I'm decompressing from the intense programming I've done recently. The
decompression phase is often the time when new ideas arrive. Here are some
recent ones:
1. I love clones, I hate clones.
I used clones intensely in the make-stub-files project.
- For unit testing, I moved clones of all code needed by the @test node to
be children of the @test node. *Considered in isolation*, this looks like
the ultimate unit-testing pattern. There is never any need to execute the
unit test externally because all code is up-to-date.
- I've just created a set of "views" on the code that would help
*experienced* Leo users understand the code.
Alas, this *expert* usage of clones comes with a price. Views will bewilder
people who don't use Leo. Second, clones gum up searches, even (especially)
for experts. Every unit test created its own set of clones!
The clone-find-all commands are kinda a workaround, because I can search
just from the created node to the end of the file. But these commands
create *more* clones, so if I search from anywhere else the situation just
gets worse. Boo hoo.
This morning a new thought arose. Is it possible to use an improved Nav
pane to avoid the problems with clones. In particular:
A. I want a way to mark (with an attribute) nodes to be incorporated into
unit tests, as if they were cloned as children of @test nodes. It should
be possible!
B. I want a way to mark (with an attribute) nodes that are part of a view.

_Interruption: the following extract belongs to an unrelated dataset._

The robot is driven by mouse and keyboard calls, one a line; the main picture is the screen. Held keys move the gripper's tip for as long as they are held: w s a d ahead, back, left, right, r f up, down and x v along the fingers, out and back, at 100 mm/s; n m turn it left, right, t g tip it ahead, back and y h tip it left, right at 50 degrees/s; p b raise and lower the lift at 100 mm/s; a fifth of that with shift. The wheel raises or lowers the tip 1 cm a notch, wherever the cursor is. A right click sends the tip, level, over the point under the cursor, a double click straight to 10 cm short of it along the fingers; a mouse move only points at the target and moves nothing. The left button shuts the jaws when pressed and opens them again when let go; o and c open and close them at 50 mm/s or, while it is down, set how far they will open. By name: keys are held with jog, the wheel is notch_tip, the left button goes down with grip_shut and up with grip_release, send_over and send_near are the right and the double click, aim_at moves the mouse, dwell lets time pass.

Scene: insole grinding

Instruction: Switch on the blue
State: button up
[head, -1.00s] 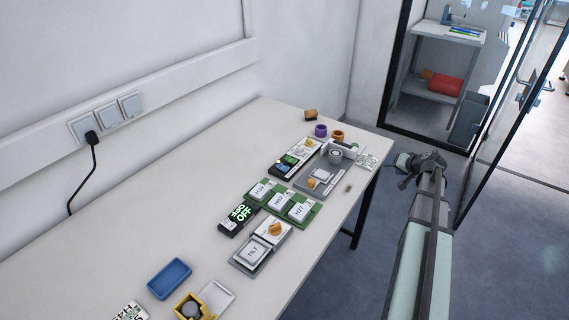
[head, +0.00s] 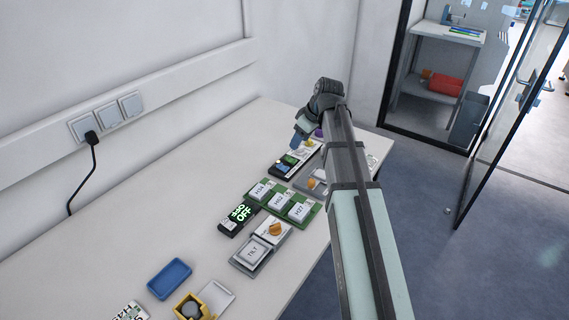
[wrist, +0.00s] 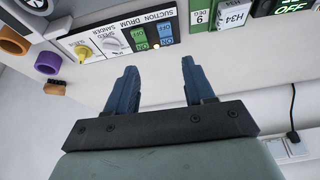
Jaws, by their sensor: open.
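A control panel (wrist: 100,45) with the words SUCTION DRUM lies on the table and appears inverted in the wrist view. In the head view the panel (head: 281,171) is partly hidden by my arm. My gripper (wrist: 157,65) is open and empty, its blue fingers apart, pointing towards the switches. They do not appear to touch them. In the head view my gripper (head: 299,139) is over the far table part.
On the panel are a yellow knob (wrist: 82,53) and a white dial. Beside it are a purple ring (wrist: 48,63), an orange ring (wrist: 14,41) and a brown brush (wrist: 56,87). Keyed boxes and a blue tray (head: 169,278) stand nearer. The table's left side (head: 170,200) is clear.

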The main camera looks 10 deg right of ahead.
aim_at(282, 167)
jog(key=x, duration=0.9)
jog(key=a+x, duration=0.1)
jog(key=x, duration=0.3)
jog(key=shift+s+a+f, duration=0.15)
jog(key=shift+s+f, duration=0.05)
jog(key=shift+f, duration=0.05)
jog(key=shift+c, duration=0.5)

Richard et. al. may already have done this! My requirements are probably
more stringent than most people's. I'm excited to think of the
possibilities.
2. Minor problems with @clean.
@clean was a *huge *success for this project. GvR might not have looked at
make_stub_files.py if it had been produced by an @file node.
A minor annoyance: it was easy to forget to put a single blank line in
front of def's, and two blank lines in front of classes. The diffs looked
bad when I forgot, so I wrote the following Leo script to check for blank
lines.
@button check-leading-lines
for p1 in c.all_unique_positions():
if p1.h.startswith('@clean'):
for p in p1.subtree():
if (not p.h.strip().startswith('<<') and
p.b.strip() and not p.b.startswith('\n')
):
print(repr(p.b[:3]), p.h)
print('done')
Hehe. This morning I realized that it might be possible for the @clean
read/write code to insert the blank lines automatically. It's worth doing.
3. Markdown problems.
@language rest is needed to render the docs properly within Leo, but Leo
converts @language rest to @language md when reading files whose extension
is .md. Annoying. This should be fixed somehow.
4. Diffs.
I committed many times every day, and each time I was annoyed at what git
diff showed for .leo files. A few months ago I experimented with having
*Leo* be the diff agent, but a) that didn't work well even for me and b)
it's out of the question for people who don't use Leo.
It would be good to create a git plugin/addon that would more clearly show
diffs to .leo files. The requirements are actually very simple:
- Ignore all html elements except <t> elements.
- Strip <t> and <\t>and show only diffs to the body pane.
- Show the headline in the diff.
The result could be awesome!
5. Improving Leo's make-stub-files command.
It's really bad to have two separate code bases. Instead of folding the
make-stub-files code into Leo by hand, make_stub_files.py should become
part of the leo/external folder.
Also, Leo should have an update-stub-files command which would be like
using the --update option.
That's all for now. I'm excited to start working on all these projects, as
well as the task-oriented docs that promise so much to newbies.